# REQUIREMENT
Transcribe every line exactly and omit anything that is a picture.

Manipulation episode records

•••

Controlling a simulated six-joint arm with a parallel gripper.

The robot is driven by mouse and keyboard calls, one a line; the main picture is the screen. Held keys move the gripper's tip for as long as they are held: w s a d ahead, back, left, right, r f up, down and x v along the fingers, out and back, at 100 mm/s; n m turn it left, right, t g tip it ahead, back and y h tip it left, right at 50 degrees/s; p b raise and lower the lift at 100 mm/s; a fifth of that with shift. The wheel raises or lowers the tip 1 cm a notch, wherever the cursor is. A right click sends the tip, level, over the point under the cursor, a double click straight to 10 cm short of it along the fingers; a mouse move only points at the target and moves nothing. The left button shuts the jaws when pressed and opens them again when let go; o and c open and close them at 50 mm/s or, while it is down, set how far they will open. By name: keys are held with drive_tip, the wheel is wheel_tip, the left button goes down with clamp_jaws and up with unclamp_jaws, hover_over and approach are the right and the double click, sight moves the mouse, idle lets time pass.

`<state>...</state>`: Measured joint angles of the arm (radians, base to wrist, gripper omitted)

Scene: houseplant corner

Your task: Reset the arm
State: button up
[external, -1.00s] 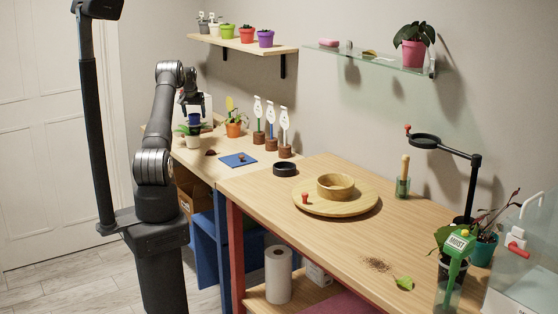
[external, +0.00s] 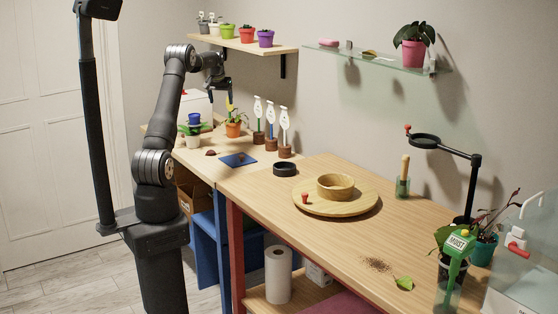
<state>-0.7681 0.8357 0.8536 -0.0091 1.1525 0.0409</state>
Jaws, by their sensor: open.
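My gripper (external: 223,89) is raised above the far left part of the table, near the orange potted plant (external: 234,126). Its jaws are open and no object shows between them. It is apart from the things on the table. A white pot with a plant and a blue cup-like piece (external: 194,121) stands on the table to the left of and below my gripper. The gripper's fingertips are small and dark in this view.
Tagged stands (external: 270,128) are right of the gripper. A wall shelf with colored pots (external: 247,43) is close above it. A black ring (external: 285,169) and a blue mat (external: 232,162) lie nearer. The middle-right tabletop is mostly clear.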

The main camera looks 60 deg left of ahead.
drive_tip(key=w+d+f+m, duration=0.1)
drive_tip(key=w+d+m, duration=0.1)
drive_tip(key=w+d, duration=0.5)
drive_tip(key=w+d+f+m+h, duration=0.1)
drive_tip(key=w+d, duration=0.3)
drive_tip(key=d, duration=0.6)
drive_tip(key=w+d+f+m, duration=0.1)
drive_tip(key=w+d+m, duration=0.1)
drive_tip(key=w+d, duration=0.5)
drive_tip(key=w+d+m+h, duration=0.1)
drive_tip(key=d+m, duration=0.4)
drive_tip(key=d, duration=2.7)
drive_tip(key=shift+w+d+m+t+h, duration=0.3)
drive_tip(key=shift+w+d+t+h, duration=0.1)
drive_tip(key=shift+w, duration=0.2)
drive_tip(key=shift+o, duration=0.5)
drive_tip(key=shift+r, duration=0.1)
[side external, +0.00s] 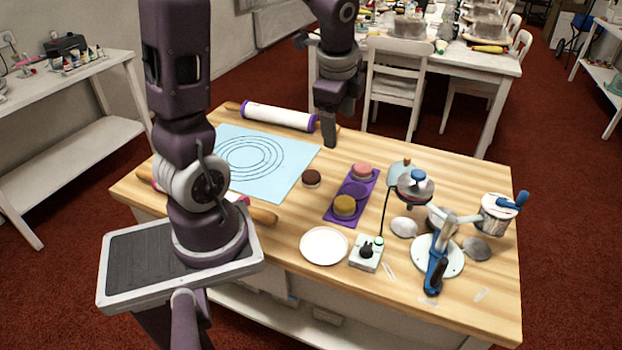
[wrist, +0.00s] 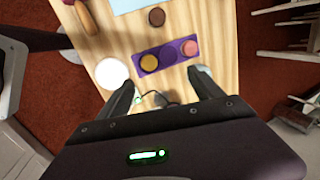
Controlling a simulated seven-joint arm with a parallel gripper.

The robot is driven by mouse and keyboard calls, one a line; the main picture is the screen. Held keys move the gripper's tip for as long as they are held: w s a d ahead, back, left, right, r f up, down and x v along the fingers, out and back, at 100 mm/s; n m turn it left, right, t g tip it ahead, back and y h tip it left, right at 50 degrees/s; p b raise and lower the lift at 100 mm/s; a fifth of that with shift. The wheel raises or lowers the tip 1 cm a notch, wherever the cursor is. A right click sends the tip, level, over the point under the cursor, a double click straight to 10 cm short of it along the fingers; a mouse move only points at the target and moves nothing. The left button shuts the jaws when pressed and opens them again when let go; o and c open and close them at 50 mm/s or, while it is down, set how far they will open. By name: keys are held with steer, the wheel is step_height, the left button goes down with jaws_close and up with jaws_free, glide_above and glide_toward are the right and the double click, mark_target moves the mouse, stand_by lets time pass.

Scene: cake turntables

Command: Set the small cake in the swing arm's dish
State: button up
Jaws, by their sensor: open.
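My gripper (side external: 330,140) is open and empty, above the table's far side; its two fingers show apart in the wrist view (wrist: 160,78). A purple tray (side external: 335,217) holds a mustard-topped cake (side external: 344,205) at its near end and a pink-topped cake (side external: 362,171) at its far end. The tray's middle place looks empty. A dark brown cake (side external: 311,178) sits on bare wood left of the tray. These also show in the wrist view: mustard (wrist: 150,62), pink (wrist: 189,48), brown (wrist: 156,17). A dish-like piece with a blue knob (side external: 416,187) stands right of the tray; its link to an arm is unclear.
A white plate (side external: 324,246) and a small switch box (side external: 367,252) with a cable lie in front. A blue-handled stand (side external: 437,260) and a metal pot (side external: 497,214) crowd the right. A blue mat (side external: 285,170) and rolling pin (side external: 278,117) lie left.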

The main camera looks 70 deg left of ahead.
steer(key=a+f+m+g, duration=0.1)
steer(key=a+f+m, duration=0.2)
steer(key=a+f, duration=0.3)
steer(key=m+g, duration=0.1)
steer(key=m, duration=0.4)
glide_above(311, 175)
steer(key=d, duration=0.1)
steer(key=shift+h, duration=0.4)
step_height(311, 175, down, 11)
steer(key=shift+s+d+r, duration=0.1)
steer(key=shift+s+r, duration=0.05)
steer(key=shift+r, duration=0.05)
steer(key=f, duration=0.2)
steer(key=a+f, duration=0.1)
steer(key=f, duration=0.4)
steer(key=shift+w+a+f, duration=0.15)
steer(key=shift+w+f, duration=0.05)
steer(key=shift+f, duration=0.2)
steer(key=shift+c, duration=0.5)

•••

# TASK SOLUTION
Controlling a simulated six-joint arm with a parallel gripper.

The robot is driven by mouse and keyboard calls, one a line; the main picture is the screen. Held keys move the gripper's tip for as long as they are held: w s a d ahead, back, left, right, r f up, down and x v along the fingers, out and back, at 100 mm/s; n m turn it left, right, t g tip it ahead, back and y h tip it left, right at 50 degrees/s; p b raise and lower the lift at 100 mm/s; a fifth of that with shift. The wheel raises or lowers the tip 1 cm a notch, wherever the cursor is. A right click sends the tip, level, over the point under the cursor, a double click straight to 10 cm short of it along the fingers; a mouse move only points at the target and moves nothing. The left button shuts the jaws when pressed and opens them again when let go; o and c open and close them at 50 mm/s or, while it is down, set how far they will open. By name: keys are held with drive_tip, the wheel is wheel_tip, the left button goes down with clamp_jaws and up with unclamp_jaws, hover_over and approach are the right and the double click, sight moves the mouse, idle lets time pass.

`<state>...</state>`: Measured joint angles of the arm (radians, base to wrist, gripper omitted)

Scene: houseplant corner

Your task: Reset the arm
State: button up
[external, -1.00s] 
[external, +0.00s] 
<state>-0.7681 0.8357 0.8536 -0.0091 1.1525 0.0409</state>
Jaws, by their sensor: open.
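My gripper (external: 223,89) is raised above the far left part of the table, near the orange potted plant (external: 234,126). Its jaws are open and no object shows between them. It is apart from the things on the table. A white pot with a plant and a blue cup-like piece (external: 194,121) stands on the table to the left of and below my gripper. The gripper's fingertips are small and dark in this view.
Tagged stands (external: 270,128) are right of the gripper. A wall shelf with colored pots (external: 247,43) is close above it. A black ring (external: 285,169) and a blue mat (external: 232,162) lie nearer. The middle-right tabletop is mostly clear.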

The main camera looks 60 deg left of ahead.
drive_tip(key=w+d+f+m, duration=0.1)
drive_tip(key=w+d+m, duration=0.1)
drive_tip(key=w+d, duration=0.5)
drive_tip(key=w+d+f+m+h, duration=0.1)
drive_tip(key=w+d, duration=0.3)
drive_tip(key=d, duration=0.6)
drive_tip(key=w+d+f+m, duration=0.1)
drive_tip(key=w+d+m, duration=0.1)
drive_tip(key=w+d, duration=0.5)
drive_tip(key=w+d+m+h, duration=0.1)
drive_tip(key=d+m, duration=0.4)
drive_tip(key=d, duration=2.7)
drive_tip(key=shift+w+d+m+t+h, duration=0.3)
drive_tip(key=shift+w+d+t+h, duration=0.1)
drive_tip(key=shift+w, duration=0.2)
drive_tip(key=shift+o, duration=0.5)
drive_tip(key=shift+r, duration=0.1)
[side external, +0.00s] 
[wrist, +0.00s] 
Controlling a simulated seven-joint arm with a parallel gripper.

The robot is driven by mouse and keyboard calls, one a line; the main picture is the screen. Held keys move the gripper's tip for as long as they are held: w s a d ahead, back, left, right, r f up, down and x v along the fingers, out and back, at 100 mm/s; n m turn it left, right, t g tip it ahead, back and y h tip it left, right at 50 degrees/s; p b raise and lower the lift at 100 mm/s; a fifth of that with shift. The wheel raises or lowers the tip 1 cm a notch, wherever the cursor is. A right click sends the tip, level, over the point under the cursor, a double click straight to 10 cm short of it along the fingers; a mouse move only points at the target and moves nothing. The left button shuts the jaws when pressed and opens them again when let go; o and c open and close them at 50 mm/s or, while it is down, set how far they will open. By name: keys are held with steer, the wheel is step_height, the left button goes down with jaws_close and up with jaws_free, glide_above and glide_toward are the right and the double click, mark_target moves the mouse, stand_by lets time pass.

Scene: cake turntables

Command: Set the small cake in the swing arm's dish
State: button up
Jaws, by their sensor: open.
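My gripper (side external: 330,140) is open and empty, above the table's far side; its two fingers show apart in the wrist view (wrist: 160,78). A purple tray (side external: 335,217) holds a mustard-topped cake (side external: 344,205) at its near end and a pink-topped cake (side external: 362,171) at its far end. The tray's middle place looks empty. A dark brown cake (side external: 311,178) sits on bare wood left of the tray. These also show in the wrist view: mustard (wrist: 150,62), pink (wrist: 189,48), brown (wrist: 156,17). A dish-like piece with a blue knob (side external: 416,187) stands right of the tray; its link to an arm is unclear.
A white plate (side external: 324,246) and a small switch box (side external: 367,252) with a cable lie in front. A blue-handled stand (side external: 437,260) and a metal pot (side external: 497,214) crowd the right. A blue mat (side external: 285,170) and rolling pin (side external: 278,117) lie left.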

The main camera looks 70 deg left of ahead.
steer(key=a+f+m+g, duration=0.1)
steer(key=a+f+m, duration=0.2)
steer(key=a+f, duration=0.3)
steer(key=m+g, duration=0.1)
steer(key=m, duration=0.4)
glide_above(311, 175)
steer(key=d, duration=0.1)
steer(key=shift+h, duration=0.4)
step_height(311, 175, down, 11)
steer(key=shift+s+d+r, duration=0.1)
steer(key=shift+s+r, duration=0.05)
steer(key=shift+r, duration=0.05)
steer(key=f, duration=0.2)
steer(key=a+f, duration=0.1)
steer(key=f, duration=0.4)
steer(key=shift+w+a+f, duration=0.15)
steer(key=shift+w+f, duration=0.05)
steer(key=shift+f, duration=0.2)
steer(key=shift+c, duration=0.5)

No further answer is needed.